By their very nature, soundtracks can often restrain artists by forcing them to stick to a script, but Mariah basically ignored everything that Glitter stood for with this final track, which served as a heartbreaking elegy to a fallen friend. Tonjua Twist was Mimi’s stylist for many years before she tragically took her own life in the spring of 2000, so it was vital that Mariah acknowledged her on this project, regardless of the overall theme.
The final verse would later take on even more significance in light of Mariah’s breakdown, which reveals her at her most vulnerable: “Yeah I’m feeling kind of fragile / And I’ve got a lot to handle / But I guess this is my way / Of saying goodbye.”
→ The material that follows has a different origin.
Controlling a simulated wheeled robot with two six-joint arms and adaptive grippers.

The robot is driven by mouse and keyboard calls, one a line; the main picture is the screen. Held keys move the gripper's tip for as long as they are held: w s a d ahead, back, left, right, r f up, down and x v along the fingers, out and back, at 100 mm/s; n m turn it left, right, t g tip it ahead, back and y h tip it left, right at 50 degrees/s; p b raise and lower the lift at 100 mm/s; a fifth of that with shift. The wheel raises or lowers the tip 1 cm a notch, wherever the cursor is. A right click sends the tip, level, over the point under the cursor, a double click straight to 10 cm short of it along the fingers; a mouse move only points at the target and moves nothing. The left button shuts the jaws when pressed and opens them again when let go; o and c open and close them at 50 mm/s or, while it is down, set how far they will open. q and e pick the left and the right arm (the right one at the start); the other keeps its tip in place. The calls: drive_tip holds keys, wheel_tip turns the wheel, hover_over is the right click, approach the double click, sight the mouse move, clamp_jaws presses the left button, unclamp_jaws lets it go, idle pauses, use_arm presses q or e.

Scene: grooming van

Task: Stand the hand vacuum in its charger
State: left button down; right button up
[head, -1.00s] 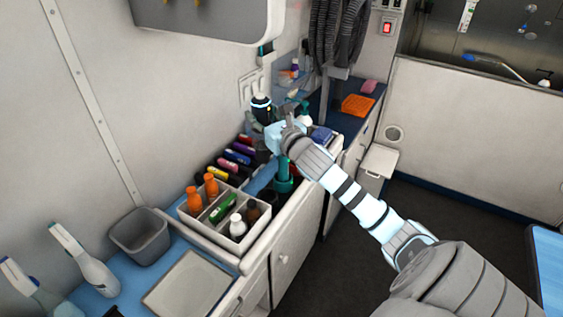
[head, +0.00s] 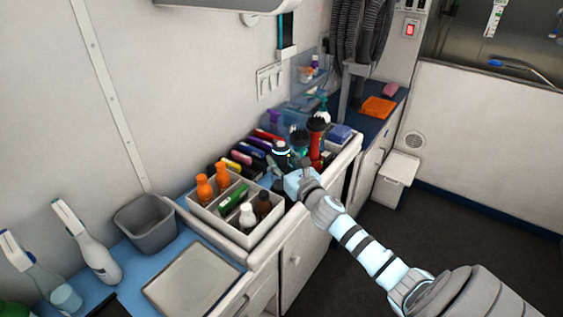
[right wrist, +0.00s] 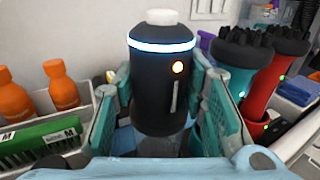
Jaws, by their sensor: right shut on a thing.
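A dark cylinder with a white cap, a glowing pale-blue ring and an orange light looks like the hand vacuum (right wrist: 160,85). It also shows in the head view (head: 281,154). My right gripper (head: 290,174) is shut on it; in the right wrist view its teal fingers lie on both sides of the body, which looks upright. Its lower end is hidden, so I cannot tell whether it touches anything below. I cannot make out its charger for certain. My left gripper is in no view.
A white divided caddy (head: 262,234) with orange bottles stands left of the gripper. A red device (head: 316,142) with a black top and a dark teal one (right wrist: 229,82) stand to its right. Several coloured cases (head: 240,158) lie behind. A grey bin (head: 145,232) stands at the left.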

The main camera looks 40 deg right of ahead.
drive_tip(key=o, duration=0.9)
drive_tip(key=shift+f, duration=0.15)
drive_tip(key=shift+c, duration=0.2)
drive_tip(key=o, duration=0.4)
Glitter isn’t a perfect album by any means. Despite the fact that it was tied to a film of the same name, the record as a whole lacks focus, struggling to reconcile the ’80s vibe of the movie with the hip-hop sound of the early 2000s. Still, though, it’s actually far better than naysayers argued at the time, even if it doesn’t number among Mariah’s best.
Mariah told Elle that the decision to set Glitter in the ’80s was her idea and that she felt “strongly” about the concept, even though “Some of the executives were concerned that it was too soon.” Critics at the time might have rejected the Glitter soundtrack for the most part, but given how much ’80s nostalgia has since permeated pop culture, it just seems like Mariah was ahead of her time. It’s no wonder then that Glitter has finally found its audience, almost two decades later.
Just remember that if you don’t know Mariah at her least successful, then you don’t know her at all.